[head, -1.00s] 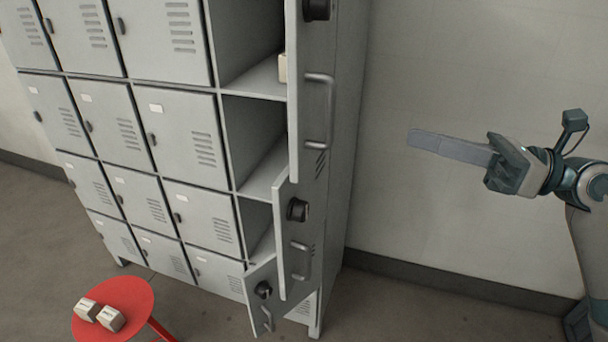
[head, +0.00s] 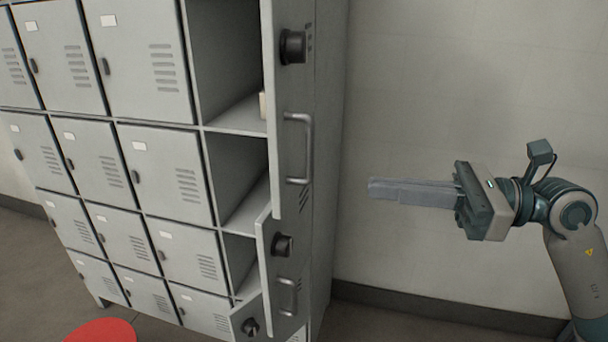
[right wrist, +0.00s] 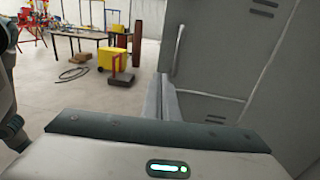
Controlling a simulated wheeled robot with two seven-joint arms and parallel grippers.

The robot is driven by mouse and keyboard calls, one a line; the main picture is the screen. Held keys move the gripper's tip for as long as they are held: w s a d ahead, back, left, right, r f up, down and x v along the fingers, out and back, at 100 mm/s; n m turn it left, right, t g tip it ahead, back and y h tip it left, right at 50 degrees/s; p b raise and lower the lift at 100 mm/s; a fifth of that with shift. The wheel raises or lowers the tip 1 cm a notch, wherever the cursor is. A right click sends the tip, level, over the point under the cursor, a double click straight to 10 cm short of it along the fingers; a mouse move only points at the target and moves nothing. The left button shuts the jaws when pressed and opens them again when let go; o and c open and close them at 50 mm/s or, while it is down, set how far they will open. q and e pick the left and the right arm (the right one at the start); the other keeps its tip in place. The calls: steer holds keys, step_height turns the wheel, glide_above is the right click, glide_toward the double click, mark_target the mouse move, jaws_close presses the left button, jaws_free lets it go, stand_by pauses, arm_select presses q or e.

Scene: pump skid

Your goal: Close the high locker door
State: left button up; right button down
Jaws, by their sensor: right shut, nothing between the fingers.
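The high locker door (head: 289,80) is the top open door of the right column. It swings out toward me and shows nearly edge-on, with a black knob (head: 292,47) and a long bar handle (head: 298,148). My right gripper (head: 370,189) is shut and empty, its fingers pointing left. In the picture it is to the right of the door, with a gap between them. In the right wrist view the fingers (right wrist: 160,98) show in front of a grey vented panel (right wrist: 215,60) with a handle. My left gripper is out of view.
Two more doors stand open below, a middle one (head: 268,245) and a low one (head: 247,318). The other locker doors (head: 150,60) are shut. A red round stool (head: 102,332) is at the bottom left. A bare wall (head: 430,90) is behind my right arm.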

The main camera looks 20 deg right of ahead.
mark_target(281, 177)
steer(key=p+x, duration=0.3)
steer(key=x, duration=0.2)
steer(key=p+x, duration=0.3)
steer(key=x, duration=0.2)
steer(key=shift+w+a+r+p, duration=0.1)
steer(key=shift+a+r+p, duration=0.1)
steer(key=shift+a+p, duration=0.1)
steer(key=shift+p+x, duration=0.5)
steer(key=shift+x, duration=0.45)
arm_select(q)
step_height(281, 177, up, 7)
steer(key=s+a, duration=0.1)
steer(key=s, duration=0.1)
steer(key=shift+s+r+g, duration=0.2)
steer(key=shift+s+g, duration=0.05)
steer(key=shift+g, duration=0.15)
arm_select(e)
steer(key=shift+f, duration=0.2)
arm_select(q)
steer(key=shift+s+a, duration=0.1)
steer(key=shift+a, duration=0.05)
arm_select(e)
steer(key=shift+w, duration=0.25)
═══
**WHAT IS ASKED**.
Reproduce every line exactly and omit all pictures.

**WORKED SOLUTION**.
[head, -1.00s] 
[head, +0.00s] 
[right wrist, +0.00s] 
Controlling a simulated wheeled robot with two seven-joint arms and parallel grippers.

The robot is driven by mouse and keyboard calls, one a line; the main picture is the screen. Held keys move the gripper's tip for as long as they are held: w s a d ahead, back, left, right, r f up, down and x v along the fingers, out and back, at 100 mm/s; n m turn it left, right, t g tip it ahead, back and y h tip it left, right at 50 degrees/s; p b raise and lower the lift at 100 mm/s; a fifth of that with shift. The wheel raises or lowers the tip 1 cm a notch, wherever the cursor is. A right click sends the tip, level, over the point under the cursor, a double click straight to 10 cm short of it along the fingers; a mouse move only points at the target and moves nothing. The left button shuts the jaws when pressed and opens them again when let go; o and c open and close them at 50 mm/s or, while it is down, set how far they will open. q and e pick the left and the right arm (the right one at the start); the other keeps its tip in place. The calls: steer holds keys, step_height turns the wheel, glide_above is the right click, glide_toward the double click, mark_target the mouse move, jaws_close presses the left button, jaws_free lets it go, stand_by pauses, arm_select presses q or e.

Scene: pump skid

Your goal: Close the high locker door
State: left button up; right button down
Jaws, by their sensor: right shut, nothing between the fingers.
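The high locker door (head: 289,80) is the top open door of the right column. It swings out toward me and shows nearly edge-on, with a black knob (head: 292,47) and a long bar handle (head: 298,148). My right gripper (head: 370,189) is shut and empty, its fingers pointing left. In the picture it is to the right of the door, with a gap between them. In the right wrist view the fingers (right wrist: 160,98) show in front of a grey vented panel (right wrist: 215,60) with a handle. My left gripper is out of view.
Two more doors stand open below, a middle one (head: 268,245) and a low one (head: 247,318). The other locker doors (head: 150,60) are shut. A red round stool (head: 102,332) is at the bottom left. A bare wall (head: 430,90) is behind my right arm.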

The main camera looks 20 deg right of ahead.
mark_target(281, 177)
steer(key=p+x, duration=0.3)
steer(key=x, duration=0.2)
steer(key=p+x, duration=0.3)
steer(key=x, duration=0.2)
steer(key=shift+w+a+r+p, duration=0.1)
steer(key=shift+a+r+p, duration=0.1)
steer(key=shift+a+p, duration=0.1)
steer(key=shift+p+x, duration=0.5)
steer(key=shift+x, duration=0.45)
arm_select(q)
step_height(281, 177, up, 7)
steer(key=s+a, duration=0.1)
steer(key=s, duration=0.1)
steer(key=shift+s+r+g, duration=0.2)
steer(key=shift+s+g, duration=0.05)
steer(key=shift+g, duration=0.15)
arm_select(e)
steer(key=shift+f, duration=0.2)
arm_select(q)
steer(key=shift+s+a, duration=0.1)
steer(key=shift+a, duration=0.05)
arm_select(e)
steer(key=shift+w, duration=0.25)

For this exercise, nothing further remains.